Kanturk Co-operative Mart held its annual Christmas fatstock show and sale on Tuesday and it was the largest fatstock the north Cork mart has held.
Supreme champion title went to a September 2021-born Belgian Blue bullock owned by Molly O’Sullivan from Kiskeam.
Weighing 805kg, the bullock sold for €3,520.
There was keen competition throughout the bullock and heifer classes, which was reflected in strong prices when it came to the sale.
Not far behind at €3,500, Kiskeam-based Denis O’Connor got the reserve champion title for his July 2021-born Charolais-cross heifer.
Delighted with the event, mart manager Seamus O’Keeffe said: “This was our biggest fatstock and we’re running one for over 22 years.
“We had 152 cattle from 35 different exhibitors, with a good spread of regular and new exhibitors. It was great to see so many exhibitors from the locality and we had some new faces joining some of our regulars too.
Closing the gap
It’s noticeable in the standard that the gap has closed a bit in terms of prices between the prizewinners and other cattle in the class.
Held after the regular sale, trade there saw prices of around €3/kg paid for forward Angus.

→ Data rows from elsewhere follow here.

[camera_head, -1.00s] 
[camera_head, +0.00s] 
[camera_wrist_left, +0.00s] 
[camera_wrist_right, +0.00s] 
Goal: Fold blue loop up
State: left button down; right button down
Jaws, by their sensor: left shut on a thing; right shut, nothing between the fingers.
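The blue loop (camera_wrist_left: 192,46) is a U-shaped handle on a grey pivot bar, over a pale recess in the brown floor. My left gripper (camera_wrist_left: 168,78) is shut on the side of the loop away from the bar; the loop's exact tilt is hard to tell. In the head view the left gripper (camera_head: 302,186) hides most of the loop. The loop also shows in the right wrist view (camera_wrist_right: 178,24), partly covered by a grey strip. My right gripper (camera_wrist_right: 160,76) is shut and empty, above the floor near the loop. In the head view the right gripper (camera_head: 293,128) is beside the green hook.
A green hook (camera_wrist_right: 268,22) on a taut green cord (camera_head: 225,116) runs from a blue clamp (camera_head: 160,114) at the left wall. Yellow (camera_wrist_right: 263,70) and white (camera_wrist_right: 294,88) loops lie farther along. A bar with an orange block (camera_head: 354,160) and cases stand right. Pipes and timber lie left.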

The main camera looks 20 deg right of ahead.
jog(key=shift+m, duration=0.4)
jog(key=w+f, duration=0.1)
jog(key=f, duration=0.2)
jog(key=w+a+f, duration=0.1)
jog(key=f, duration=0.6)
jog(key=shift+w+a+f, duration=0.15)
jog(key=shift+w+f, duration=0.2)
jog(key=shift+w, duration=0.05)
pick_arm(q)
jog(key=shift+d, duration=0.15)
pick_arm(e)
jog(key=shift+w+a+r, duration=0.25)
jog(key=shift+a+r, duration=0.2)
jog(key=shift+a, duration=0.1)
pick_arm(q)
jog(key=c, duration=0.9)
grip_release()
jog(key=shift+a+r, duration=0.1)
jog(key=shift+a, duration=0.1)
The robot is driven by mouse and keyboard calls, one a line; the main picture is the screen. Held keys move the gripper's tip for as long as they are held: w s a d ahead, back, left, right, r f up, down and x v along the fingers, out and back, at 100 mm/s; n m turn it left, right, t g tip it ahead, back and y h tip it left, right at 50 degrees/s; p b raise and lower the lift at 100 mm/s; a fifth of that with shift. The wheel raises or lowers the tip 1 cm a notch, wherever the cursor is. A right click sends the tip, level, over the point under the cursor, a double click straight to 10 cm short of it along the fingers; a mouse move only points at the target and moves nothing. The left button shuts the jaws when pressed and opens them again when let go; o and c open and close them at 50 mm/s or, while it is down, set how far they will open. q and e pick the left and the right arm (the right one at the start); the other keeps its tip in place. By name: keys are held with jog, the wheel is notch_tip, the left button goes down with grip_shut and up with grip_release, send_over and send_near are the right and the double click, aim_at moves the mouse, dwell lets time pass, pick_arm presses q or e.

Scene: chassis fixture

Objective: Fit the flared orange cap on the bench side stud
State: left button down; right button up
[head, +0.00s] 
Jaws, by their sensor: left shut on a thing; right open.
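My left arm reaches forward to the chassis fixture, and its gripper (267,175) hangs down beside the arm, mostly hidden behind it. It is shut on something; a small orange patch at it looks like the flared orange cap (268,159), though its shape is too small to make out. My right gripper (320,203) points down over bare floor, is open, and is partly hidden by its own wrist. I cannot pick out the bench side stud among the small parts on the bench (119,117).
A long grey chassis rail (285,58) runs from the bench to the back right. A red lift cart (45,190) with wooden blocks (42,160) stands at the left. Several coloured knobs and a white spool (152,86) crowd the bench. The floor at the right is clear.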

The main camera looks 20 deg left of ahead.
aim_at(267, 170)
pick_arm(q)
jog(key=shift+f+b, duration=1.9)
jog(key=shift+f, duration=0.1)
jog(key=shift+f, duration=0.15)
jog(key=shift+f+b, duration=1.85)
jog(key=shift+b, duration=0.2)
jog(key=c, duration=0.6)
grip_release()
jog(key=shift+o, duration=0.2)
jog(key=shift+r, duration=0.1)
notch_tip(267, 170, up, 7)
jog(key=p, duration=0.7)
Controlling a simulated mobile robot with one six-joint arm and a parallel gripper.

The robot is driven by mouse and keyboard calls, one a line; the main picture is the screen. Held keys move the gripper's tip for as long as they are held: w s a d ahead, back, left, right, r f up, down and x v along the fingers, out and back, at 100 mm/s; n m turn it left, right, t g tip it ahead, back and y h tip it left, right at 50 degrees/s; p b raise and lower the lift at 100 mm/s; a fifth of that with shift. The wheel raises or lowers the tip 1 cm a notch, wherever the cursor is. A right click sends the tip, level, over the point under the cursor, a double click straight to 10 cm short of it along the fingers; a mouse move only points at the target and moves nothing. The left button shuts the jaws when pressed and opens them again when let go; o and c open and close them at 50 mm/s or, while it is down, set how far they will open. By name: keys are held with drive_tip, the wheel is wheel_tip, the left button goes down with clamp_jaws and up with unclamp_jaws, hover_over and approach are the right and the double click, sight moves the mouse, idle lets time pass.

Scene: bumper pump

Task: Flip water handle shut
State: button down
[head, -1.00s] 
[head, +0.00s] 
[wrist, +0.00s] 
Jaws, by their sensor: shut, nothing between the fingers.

“We had a good mix of online and ringside buyers and factories were very anxious for stock, so prices were up a bit, said Seamus.
“The good Angus and Herefords were up 30c to 40c/kg compared to the last few weeks on top of what were improving prices. Store cattle have gone well; we had good Friesians that were hitting €2/kg.”
Trade for dry cows varied, as €100 to €300 over the €/kg was paid for those with a good bit of flesh, while parlour cows were a little under or over €1/kg depending on condition.
Dry cow numbers have been up a fraction, the Duhallow mart had a high of 190 cows on offer recently, with 100 on offer this week.
Seamus put this down to a combination of derogation and potential fodder issues.
“There have been cattle fed around here since September, that’s over two months of winter feeding gone.
“The summer was wet and second cut was tricky in places. There’s plenty of grass in fields, but it couldn’t be grazed.
“People have been getting reasonably good prices, but I think between derogation, fodder and cashflow issues with interest rates and tax bills from last year, I don’t think there are as many cattle in yards in this area.”